The marbles drawn form the sample. Then, to determine which of the 200 contributors receives the informal award, we work with another urn.

  • In a second urn, put in the 200 marbles from the above sample.

  • Mix these marbles well and select one marble and set it aside.

  • Repeat. That is, choose 100 marbles, one at a time, mixing in between, and setting the chosen marble aside.

The 100 drawn marbles are assigned to the treatment group and correspond to the contributors who receive the award. The 100 left in the urn form the control group and receive no award.

Both the selection of the sample and the choice of award recipients use a chance mechanism. If we were to repeat the first sampling activity again, returning all 1,440 the marbles to the original urn, then we would most likely get a different sample. This variation is the source of sampling variation. Likewise, if we were to repeat the random assignment process again (keeping the sample of 200 from the first step unchanged), then we would get a different treatment group. Assignment variation arises from this second chance process.

The Wikipedia experiment provided an example of both sampling and assignment variation. In both cases, the researcher imposed a chance mechanism on the data collection process. Measurement error can at times also be considered a chance process that follows an urn model. We characterize the measurement error in the air quality sensors in this way in the following example.

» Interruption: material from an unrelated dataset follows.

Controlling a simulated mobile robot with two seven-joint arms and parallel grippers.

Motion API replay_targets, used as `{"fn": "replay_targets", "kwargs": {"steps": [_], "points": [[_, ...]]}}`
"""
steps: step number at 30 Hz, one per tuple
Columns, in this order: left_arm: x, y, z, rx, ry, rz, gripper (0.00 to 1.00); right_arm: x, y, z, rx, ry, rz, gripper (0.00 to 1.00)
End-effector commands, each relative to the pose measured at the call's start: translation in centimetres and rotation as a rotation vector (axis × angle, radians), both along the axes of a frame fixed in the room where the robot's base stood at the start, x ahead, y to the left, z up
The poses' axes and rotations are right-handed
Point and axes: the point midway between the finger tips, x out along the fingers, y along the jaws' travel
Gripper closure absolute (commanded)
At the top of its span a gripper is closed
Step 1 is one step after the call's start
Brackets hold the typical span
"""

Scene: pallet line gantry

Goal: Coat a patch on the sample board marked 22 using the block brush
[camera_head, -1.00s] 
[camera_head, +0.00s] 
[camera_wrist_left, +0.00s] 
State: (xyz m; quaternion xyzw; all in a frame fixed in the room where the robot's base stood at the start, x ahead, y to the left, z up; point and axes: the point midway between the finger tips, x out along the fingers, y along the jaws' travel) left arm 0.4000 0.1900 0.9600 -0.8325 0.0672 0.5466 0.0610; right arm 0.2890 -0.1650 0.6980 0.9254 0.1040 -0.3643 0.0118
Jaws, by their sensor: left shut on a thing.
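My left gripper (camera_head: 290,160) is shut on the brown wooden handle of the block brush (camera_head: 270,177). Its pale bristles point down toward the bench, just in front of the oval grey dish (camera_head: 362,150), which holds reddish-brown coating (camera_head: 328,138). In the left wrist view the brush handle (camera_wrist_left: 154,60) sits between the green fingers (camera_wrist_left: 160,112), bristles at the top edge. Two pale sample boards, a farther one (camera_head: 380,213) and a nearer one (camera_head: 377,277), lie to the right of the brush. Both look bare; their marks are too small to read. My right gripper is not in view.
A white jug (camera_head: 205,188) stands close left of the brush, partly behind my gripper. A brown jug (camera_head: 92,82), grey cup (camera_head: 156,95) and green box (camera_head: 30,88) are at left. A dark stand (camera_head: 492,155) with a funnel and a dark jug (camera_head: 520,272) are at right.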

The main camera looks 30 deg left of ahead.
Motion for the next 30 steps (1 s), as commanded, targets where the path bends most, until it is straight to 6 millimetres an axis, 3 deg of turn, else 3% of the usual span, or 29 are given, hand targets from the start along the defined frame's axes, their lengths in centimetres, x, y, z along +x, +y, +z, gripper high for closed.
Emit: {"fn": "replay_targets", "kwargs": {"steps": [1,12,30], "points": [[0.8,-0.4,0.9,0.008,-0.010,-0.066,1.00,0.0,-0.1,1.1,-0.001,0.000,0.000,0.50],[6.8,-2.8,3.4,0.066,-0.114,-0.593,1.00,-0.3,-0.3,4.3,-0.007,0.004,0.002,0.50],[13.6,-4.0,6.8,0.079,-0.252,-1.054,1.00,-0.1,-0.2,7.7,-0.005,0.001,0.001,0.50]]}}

If we can draw an accurate analogy between variation in the data and the urn model, the urn model provides us the tools to estimate the size of the variation. (See Chapter 3). This is highly desirable because way we can give concrete values for the variation in our data. However, it’s vital to confirm that the urn model is a reasonable depiction of the source of variation. Otherwise, our claims of accuracy can be seriously flawed. Knowing as much as possible about data scope, including instruments and protocols and chance mechanism used in data collection, are needed to apply urn models.